We geven thans het vervolg van ons vergelijkend overzicht: thans uit den brief aan de Romeinen.

[Volgen in twee kolommen de Staten- en de Nieuwe Vertaling van Romeinen 1:20, 3:25,26, 4:11,14, 5:2,5,6,12, 6:4,5,10, 7:6, |50b| 7:8,11,13, 8:3,9, 9:7,19, 13:6,11, 14:1,4]

Wie met ernst deze plaatsen nagaat, zal zien, welk een werk van beteekenis hier voor ons ligt. Wij mogen er wel zeer dankbaar voor zijn.

Niet alsof hiermee het laatste woord gesproken is. Er zullen meer dan eens gevallen zijn geweest, waarin men tot een compromis gekomen is; dit kan haast niet anders. Er zijn dan ook vertalingen, die niet ieder zullen toespreken; andere plaatsen zijn in de oude vertaling gelaten, hoewel velen meenden, dat deze onjuist is. Dat zal evenwel altijd zoo blijven; geen enkele vertaling ontkomt eraan. Hoofdzaak is, dat hier met groote zorgvuldigheid gewerkt is, en op veel punten verrassend licht voor iedereen kan schijnen. Mij trof de voorzichtigheid (ook in het aanwenden van tekstcritiek), en de rust, de waardigheid van de taal. Men heeft op juiste wijze met ons volk en zijn karakter, en de heiligheid van de Schrift, rekening gehouden, zoover ik kan beoordeelen.

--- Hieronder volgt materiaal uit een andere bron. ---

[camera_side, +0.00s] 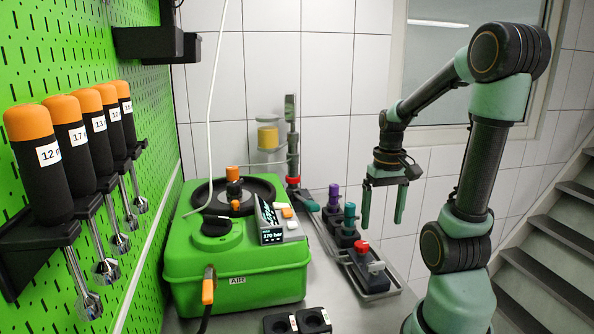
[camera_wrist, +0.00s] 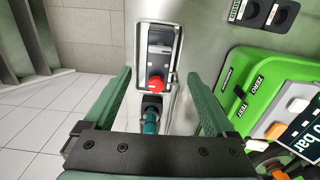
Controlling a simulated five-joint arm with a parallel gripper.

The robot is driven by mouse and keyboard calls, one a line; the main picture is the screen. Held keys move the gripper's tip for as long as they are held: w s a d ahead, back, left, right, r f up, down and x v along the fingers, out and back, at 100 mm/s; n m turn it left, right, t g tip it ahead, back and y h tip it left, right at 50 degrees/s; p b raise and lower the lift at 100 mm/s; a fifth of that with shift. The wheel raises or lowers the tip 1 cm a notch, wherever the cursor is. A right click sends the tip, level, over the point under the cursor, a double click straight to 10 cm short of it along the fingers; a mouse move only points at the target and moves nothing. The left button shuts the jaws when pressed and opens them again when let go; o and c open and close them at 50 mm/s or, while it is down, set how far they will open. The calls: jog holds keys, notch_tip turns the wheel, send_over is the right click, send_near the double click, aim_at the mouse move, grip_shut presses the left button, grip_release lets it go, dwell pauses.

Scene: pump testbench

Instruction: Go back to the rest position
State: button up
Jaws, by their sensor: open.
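My gripper (camera_side: 382,205) hangs in the air to the right of the green pump box, above the right edge of the bench. Its two green fingers point down, spread apart, with nothing between them. In the wrist view my gripper (camera_wrist: 165,92) is also open and empty. Between and beyond its fingers I see a tray (camera_wrist: 141,60) with a red-topped part (camera_wrist: 158,83), and a teal-topped part (camera_wrist: 150,122) nearer the gripper. No held object shows.
The green pump box (camera_side: 240,265) stands on the bench with a display unit (camera_side: 270,222) on top. Purple-topped (camera_side: 334,195), teal-topped (camera_side: 349,218) and red-topped (camera_side: 361,247) parts stand along the bench's right side. Several orange-handled tools (camera_side: 68,145) hang on the green pegboard.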

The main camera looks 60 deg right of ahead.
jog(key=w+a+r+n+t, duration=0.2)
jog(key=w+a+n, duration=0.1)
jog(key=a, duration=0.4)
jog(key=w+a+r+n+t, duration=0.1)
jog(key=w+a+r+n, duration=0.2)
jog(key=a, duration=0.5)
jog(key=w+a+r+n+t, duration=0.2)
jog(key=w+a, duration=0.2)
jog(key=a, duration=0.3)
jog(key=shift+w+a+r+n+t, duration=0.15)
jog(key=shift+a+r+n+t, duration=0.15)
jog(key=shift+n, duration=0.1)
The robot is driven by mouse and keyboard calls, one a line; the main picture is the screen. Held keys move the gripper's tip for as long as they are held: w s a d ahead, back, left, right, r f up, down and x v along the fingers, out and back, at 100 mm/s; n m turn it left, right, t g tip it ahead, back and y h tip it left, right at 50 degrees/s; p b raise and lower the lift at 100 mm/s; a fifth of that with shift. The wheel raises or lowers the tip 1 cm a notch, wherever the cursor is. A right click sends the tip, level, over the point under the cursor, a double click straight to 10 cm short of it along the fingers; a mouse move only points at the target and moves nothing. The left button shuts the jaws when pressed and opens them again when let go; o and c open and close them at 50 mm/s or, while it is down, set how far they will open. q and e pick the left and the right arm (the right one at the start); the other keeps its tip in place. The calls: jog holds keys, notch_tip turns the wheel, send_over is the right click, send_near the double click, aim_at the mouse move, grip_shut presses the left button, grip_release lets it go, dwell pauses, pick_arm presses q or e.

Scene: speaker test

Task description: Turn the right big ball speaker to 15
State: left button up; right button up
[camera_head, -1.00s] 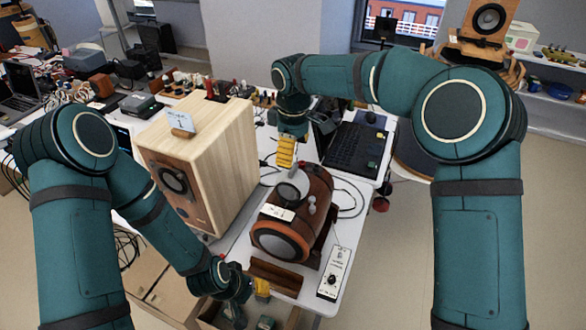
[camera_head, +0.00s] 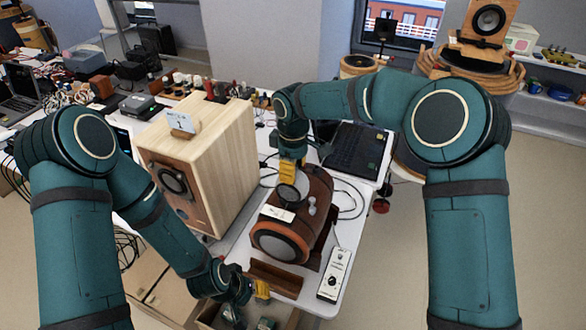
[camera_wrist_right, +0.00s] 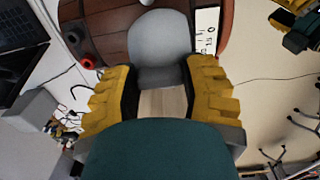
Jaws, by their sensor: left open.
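A brown wooden barrel-shaped speaker (camera_head: 318,190) lies on the white table, its round driver (camera_head: 280,246) facing the front. A grey ball-like part (camera_head: 301,185) sits on top of it, and it also shows in the right wrist view (camera_wrist_right: 158,40). A white card (camera_head: 277,213) is beside the ball; its printing is only partly legible in the right wrist view (camera_wrist_right: 207,32). My right gripper (camera_head: 288,192) is open at the grey ball, with its yellow fingers apart on either side; contact is unclear. My left gripper (camera_head: 259,292) is open and empty, low near the table's front edge.
A large light-wood box speaker (camera_head: 225,150) with a card (camera_head: 180,122) stands left of the barrel speaker. A white control box (camera_head: 334,276) lies at the right table edge. A laptop (camera_head: 355,150) is behind. Cartons are below at the front left.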

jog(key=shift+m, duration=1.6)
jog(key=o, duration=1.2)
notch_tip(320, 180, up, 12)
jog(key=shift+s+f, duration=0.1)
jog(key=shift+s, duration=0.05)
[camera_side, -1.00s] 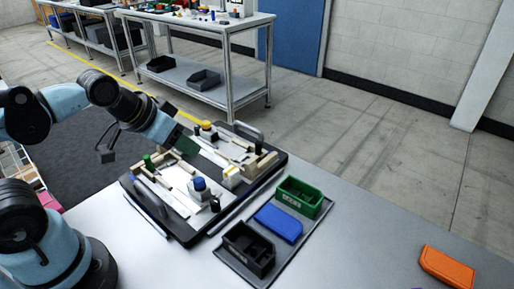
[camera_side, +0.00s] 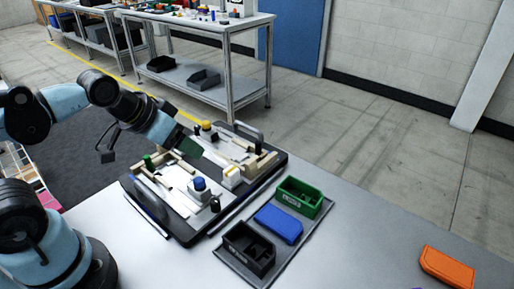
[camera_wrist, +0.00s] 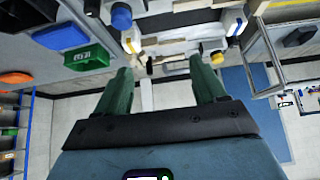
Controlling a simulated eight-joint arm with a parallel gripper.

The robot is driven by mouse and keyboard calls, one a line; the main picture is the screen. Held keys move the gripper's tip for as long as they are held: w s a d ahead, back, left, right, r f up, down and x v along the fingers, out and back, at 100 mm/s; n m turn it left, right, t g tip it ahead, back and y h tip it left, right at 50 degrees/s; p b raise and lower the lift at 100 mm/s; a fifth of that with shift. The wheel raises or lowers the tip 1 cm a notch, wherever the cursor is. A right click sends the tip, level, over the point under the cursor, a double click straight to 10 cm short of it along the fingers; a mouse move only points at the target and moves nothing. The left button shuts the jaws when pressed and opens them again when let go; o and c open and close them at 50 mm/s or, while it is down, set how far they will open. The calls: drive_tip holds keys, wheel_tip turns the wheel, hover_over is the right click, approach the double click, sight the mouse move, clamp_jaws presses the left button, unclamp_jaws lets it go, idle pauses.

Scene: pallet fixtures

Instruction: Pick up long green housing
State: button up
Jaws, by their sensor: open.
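The green housing (camera_side: 299,197) is an open-topped box with a pale label on its near side. It stands upright at the far end of the dark tray on the table, and it also shows in the wrist view (camera_wrist: 88,58) at upper left. My gripper (camera_side: 191,147) has green fingers and hangs above the pallet fixture, to the left of the housing and well apart from it. In the wrist view the two fingers (camera_wrist: 161,72) stand apart with nothing held between them.
The pallet (camera_side: 180,233) with blocks, buttons and handles lies under my gripper.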

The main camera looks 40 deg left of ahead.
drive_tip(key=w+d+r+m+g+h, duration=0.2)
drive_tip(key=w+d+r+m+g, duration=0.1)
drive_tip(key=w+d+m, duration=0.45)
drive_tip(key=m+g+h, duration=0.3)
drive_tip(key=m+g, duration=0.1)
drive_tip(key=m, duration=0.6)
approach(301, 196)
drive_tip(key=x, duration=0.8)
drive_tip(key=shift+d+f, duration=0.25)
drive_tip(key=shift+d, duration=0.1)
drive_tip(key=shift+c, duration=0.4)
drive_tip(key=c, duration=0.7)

Jammer is, dat tusschen de verzen geen afscheidingsteekentje geplaatst is; en vooral, dat de cijfers op zeer veel plaatsen verkeerd staan. Ik noteerde bij haastige lezing reeds: Matth. 6 vs 34; 9 vs 4; 11 vs 6; 11 vs 29; 16 vs 23; 27 vs 25; Rom. 11 vs 17. Bij Matth. 9 vs 16 ontbreekt het cijfer. Heeft de zetter soms het eerst van allen moeite gehad met de afgrenzing van de verzen, tengevolge van het ontbreken van elk afgrenzingsteeken?

Maar dit zijn bijzaken. Géén bijzaak is misschien de kwestie der opschriften boven de perikopen. Bij Romeinen zijn ze het gewichtigst, en — ook het meest aanvechtbaar; ze rusten immers voor een deel op exegetische opvattingen, en op algemeene gedachten over den bouw van den brief, die niet ieder deelen zal.

Over al die dingen is evenwel te spreken. Laat onze menschen dit mooie werk zich aanschaffen. Eerst de Korte Verklaring van de firma Kok, en dan daarbij stuk voor stuk deze nieuwe vertalingen. Zoo komen we verder, en kan de bijbel ons naderbij komen. Daarbij helpt ook het spatiëeren van de aanhalingen uit het Oude Testament.

Dit belangrijke werk vervulle ons met grooten dank.


K. S.




a. Niet eerder opnieuw gepubliceerd.